Any read/write towards the control parts of the BAR will be captured by
the new driver and will be translated into admin commands towards the
device.

Any data path read/write access (i.e. virtio driver notifications) will
be forwarded to the physical BAR which its properties were supplied by
the admin command VIRTIO_ADMIN_CMD_LEGACY_NOTIFY_INFO upon the
probing/init flow.

this is still captured by the new driver.
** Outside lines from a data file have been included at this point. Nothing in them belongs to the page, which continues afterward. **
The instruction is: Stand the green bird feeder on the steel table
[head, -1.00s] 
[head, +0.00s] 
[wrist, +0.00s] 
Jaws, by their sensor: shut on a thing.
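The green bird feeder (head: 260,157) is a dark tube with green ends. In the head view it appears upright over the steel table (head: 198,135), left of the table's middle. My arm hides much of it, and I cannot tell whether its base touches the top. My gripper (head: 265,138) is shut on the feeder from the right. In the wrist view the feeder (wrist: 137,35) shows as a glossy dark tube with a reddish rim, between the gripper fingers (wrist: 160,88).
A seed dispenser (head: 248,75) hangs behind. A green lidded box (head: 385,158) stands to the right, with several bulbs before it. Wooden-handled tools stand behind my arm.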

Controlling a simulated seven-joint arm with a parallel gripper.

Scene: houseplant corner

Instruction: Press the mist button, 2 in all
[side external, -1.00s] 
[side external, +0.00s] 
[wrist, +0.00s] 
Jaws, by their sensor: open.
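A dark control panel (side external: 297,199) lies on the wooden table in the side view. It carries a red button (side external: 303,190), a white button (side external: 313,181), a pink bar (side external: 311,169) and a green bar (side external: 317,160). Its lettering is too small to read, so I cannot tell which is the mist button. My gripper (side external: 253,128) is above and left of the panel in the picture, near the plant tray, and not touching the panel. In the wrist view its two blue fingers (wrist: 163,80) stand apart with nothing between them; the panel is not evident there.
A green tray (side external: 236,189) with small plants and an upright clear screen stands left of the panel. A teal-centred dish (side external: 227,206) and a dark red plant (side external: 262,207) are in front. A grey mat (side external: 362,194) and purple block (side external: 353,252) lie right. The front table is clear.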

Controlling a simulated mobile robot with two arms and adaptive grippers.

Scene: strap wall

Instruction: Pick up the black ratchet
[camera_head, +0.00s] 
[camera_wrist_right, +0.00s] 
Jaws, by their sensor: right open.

Just the difference between
using admin cmds vs. directly accessing bar when emulating the access.

OK, I can rephrase the above to clarify that.


+config VIRTIO_VFIO_PCI
+        tristate "VFIO support for VIRTIO NET PCI devices"
+        depends on VIRTIO_PCI
+        select VFIO_PCI_CORE
+        help
+          This provides support for exposing VIRTIO NET VF devices which
support
+          legacy IO access, using the VFIO framework that can work with a
legacy
+          virtio driver in the guest.
+          Based on PCIe spec, VFs do not support I/O Space; thus, VF BARs shall
+          not indicate I/O Space.

"thus, ..." duplicates with the former part.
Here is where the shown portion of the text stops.